Tra l’altro, è da sottolineare la diligenza con cui D’Avanzo espone la questione. Riportando qua e là le frasi dei pentiti, chiarisce autonomamente che per arrivare ad una condanna “occorrono, come li definisce la Cassazione, riscontri intrinseci ed estrinseci, corrispondenze delle parole con fatti accertabili” e che “sarà molto difficile portare in un’aula di tribunale l’impronta digitale di Silvio Berlusconi nelle stragi del 1993”. Un’affermazione che testimonia l’equilibrio con cui l’articolista ha affrontato la delicata questione e che esclude a priori la possibilità di addebitargli la violazione del requisito della continenza formale, che attiene alle modalità di comunicazione della notizia, l’unico requisito che Berlusconi potrebbe, potenzialmente, ritenere violato nell'articolo incriminato.

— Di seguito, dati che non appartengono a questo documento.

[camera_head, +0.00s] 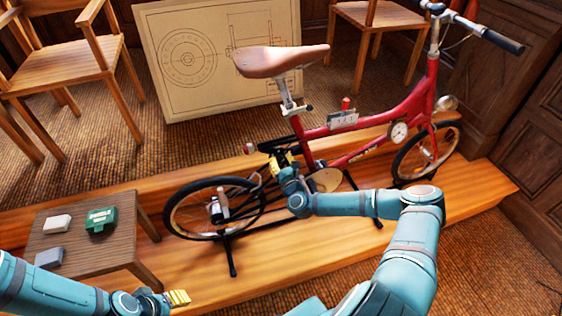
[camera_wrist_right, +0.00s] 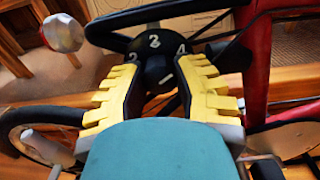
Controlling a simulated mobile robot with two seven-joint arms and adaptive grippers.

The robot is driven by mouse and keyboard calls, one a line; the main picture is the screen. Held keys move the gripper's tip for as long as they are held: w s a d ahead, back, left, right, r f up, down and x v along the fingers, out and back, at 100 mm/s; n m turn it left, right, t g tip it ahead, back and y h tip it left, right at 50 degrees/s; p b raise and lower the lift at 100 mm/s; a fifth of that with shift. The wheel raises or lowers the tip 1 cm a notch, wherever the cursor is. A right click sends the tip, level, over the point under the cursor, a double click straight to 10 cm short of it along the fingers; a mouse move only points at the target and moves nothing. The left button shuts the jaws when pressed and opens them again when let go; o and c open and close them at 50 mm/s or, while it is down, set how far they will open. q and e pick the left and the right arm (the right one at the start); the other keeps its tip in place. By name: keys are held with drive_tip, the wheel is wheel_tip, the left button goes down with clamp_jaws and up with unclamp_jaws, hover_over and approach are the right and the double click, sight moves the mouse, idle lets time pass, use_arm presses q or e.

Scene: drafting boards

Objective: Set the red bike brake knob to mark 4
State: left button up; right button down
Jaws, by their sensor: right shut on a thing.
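The red bike (camera_head: 365,118) stands on a wooden platform. My right gripper (camera_head: 281,162) is at its rear, below the saddle. In the right wrist view, a black dial plate (camera_wrist_right: 170,44) carries white numerals, with a 4 at the right. A dark brake knob (camera_wrist_right: 157,70) with a short, slanted white line sits below the numerals. The yellow fingers of my right gripper (camera_wrist_right: 160,88) are shut on the knob from both sides. I cannot tell which mark the line indicates. My left gripper (camera_head: 178,298) is low at the left, away from the bike; its opening is unclear.
A low slatted table (camera_head: 125,240) at the left bears a green box (camera_head: 101,220), a white block (camera_head: 57,224) and a grey block (camera_head: 49,257). A drafting board (camera_head: 220,85) and wooden chairs stand behind. The bike's rear wheel (camera_head: 180,208) is left of my right gripper.

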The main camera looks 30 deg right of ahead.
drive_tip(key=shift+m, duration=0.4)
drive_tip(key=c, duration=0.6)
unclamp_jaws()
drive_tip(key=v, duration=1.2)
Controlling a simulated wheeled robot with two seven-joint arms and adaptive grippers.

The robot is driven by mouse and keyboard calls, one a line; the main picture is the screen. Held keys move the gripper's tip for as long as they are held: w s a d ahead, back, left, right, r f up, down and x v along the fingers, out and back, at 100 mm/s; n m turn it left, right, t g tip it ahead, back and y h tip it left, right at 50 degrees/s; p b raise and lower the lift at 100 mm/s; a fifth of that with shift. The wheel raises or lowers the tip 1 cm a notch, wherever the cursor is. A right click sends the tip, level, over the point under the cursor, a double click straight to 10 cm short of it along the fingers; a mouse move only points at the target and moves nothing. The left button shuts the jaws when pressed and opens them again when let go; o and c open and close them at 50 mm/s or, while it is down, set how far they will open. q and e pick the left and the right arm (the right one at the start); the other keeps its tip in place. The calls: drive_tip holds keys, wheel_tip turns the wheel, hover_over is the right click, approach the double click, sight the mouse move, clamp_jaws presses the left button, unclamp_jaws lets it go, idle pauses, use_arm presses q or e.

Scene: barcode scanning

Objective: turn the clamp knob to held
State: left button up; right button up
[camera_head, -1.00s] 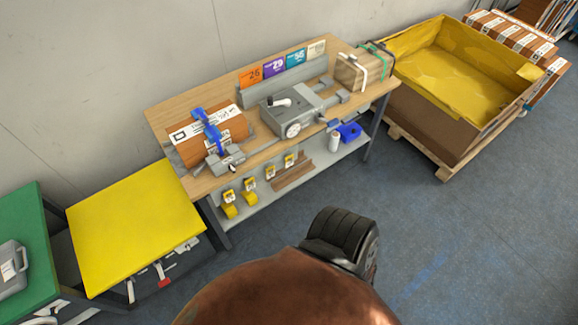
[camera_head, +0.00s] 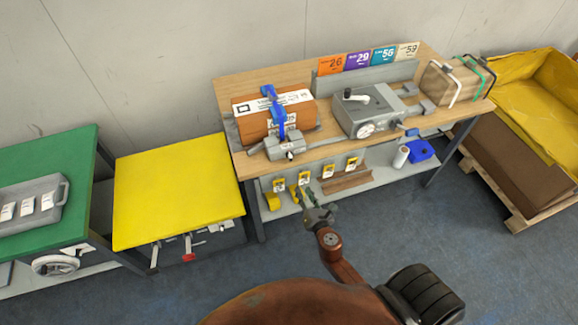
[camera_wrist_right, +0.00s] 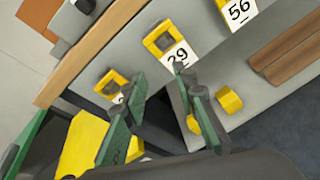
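On the wooden workbench (camera_head: 322,140), a brown block (camera_head: 253,126) with a white label sits under a blue clamp (camera_head: 274,108). A grey clamp base (camera_head: 285,147) with a small knob (camera_head: 290,155) stands in front of it. To the right, a grey box fixture (camera_head: 372,108) has a round dial (camera_head: 366,129) on its front and a white-tipped lever (camera_head: 354,96) on top. I cannot tell which is the clamp knob or its setting. My right gripper (camera_head: 318,203) is in front of the lower shelf, below the clamp base. In the right wrist view its green fingers (camera_wrist_right: 160,88) are apart and empty.
The lower shelf holds a blue item (camera_head: 420,150) and a white roll (camera_head: 401,156). A yellow table (camera_head: 180,190) and a green table (camera_head: 50,190) stand left. A yellow-lined crate (camera_head: 535,100) stands right.

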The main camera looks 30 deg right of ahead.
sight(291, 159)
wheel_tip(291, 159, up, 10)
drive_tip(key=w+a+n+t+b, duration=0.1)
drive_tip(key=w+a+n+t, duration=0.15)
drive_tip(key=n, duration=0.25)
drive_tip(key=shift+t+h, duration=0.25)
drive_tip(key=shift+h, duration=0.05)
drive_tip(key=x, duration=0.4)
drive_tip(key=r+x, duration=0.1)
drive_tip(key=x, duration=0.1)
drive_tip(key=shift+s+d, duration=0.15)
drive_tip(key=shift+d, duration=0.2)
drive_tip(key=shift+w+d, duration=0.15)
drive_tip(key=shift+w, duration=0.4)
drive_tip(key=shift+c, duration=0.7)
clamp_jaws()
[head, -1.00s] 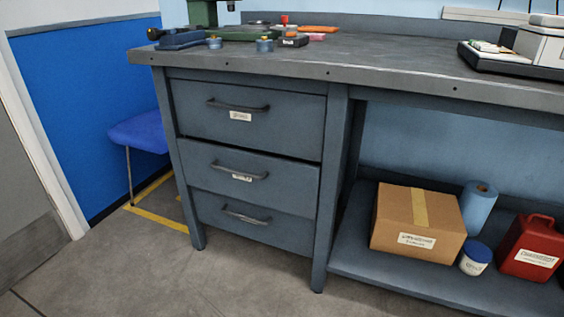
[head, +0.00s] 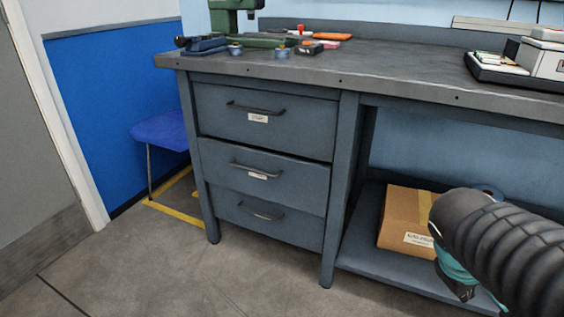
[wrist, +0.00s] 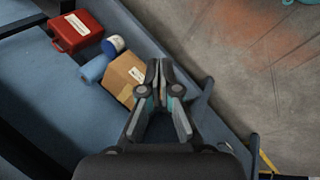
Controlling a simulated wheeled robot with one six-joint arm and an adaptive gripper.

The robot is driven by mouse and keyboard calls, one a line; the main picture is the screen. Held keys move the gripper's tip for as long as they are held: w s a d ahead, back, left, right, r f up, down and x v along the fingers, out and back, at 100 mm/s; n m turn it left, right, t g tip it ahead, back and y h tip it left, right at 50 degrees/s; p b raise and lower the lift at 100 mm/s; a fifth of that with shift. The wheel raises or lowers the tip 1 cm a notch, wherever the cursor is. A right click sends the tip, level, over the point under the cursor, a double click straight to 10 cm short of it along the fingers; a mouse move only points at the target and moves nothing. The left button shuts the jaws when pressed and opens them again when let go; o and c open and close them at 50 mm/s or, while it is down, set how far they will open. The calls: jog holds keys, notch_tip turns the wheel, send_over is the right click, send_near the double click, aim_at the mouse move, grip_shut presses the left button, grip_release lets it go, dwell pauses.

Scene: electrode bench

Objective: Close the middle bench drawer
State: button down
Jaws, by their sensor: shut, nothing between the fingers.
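The middle bench drawer (head: 265,178) is in the centre of the head view, between two other drawers. Its front stands slightly forward of the lower drawer, with a dark gap along its top edge, so it looks a little open. It has a dark bar handle (head: 256,170) and a small white label. My gripper shows in the wrist view (wrist: 157,70) with its fingers together and nothing between them. In the head view my gripper (head: 462,290) is partly hidden by my arm at lower right, in front of the lower shelf and well right of the drawer.
The top drawer (head: 265,120) and bottom drawer (head: 268,218) look shut. A cardboard box (head: 405,220) stands on the lower shelf (head: 375,262); a red container (wrist: 75,31) shows in the wrist view. A blue chair (head: 160,131) is left of the bench. The floor before the drawers is clear.

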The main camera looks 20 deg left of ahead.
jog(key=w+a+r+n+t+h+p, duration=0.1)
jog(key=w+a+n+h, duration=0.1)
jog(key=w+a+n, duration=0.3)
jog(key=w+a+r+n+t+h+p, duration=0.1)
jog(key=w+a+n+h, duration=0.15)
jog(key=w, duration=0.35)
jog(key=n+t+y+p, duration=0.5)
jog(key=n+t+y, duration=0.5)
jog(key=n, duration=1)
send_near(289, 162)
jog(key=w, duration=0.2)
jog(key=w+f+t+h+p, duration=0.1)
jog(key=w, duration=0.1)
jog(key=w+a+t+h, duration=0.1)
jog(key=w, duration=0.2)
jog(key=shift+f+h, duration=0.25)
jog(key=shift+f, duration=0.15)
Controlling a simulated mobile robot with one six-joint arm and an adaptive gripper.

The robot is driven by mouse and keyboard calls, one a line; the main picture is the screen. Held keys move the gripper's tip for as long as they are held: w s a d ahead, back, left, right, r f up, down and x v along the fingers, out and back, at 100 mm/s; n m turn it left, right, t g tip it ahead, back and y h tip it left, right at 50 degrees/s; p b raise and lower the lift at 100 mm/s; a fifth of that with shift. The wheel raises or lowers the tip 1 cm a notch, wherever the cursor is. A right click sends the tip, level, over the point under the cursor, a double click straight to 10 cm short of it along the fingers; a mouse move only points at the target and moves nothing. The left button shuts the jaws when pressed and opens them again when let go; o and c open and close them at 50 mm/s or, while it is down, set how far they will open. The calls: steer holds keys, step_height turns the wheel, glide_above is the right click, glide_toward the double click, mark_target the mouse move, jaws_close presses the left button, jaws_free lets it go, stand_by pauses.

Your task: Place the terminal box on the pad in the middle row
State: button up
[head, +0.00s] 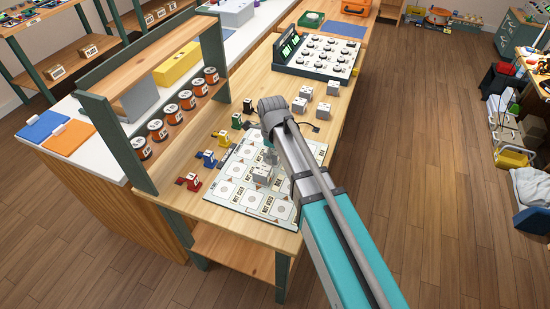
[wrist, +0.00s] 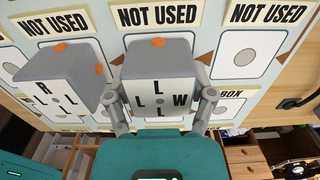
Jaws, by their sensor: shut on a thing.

Ma solo potenzialmente. E’ vero che nel comunicare la notizia il giornalista deve assumere un tono neutro, asettico, dovendo consegnare al lettore il “fatto” nella sua originaria obiettività. Ma è anche vero che ciò non può valere negli articoli che si propongono di effettuare una ricostruzione storica, in quanto tale relativa a fatti passati e in gran parte già acquisiti dalla collettività, come nel caso in questione. Qui il diritto di cronaca si fonde con il diritto di critica. Quindi, se da un lato occorre sempre la più assoluta aderenza al dato fattuale (ossia la corrispondenza tra quanto scrive D’Avanzo e quanto contenuto nei verbali degli interrogatori), dall’altro le opinioni, le considerazioni logiche, nonché lo stesso stile giornalistico dell’articolista, possono legittimamente accompagnare la descrizione dei fatti, nella misura in cui non ritaglino fatti nuovi e privi di collegamento con una fonte ufficiale.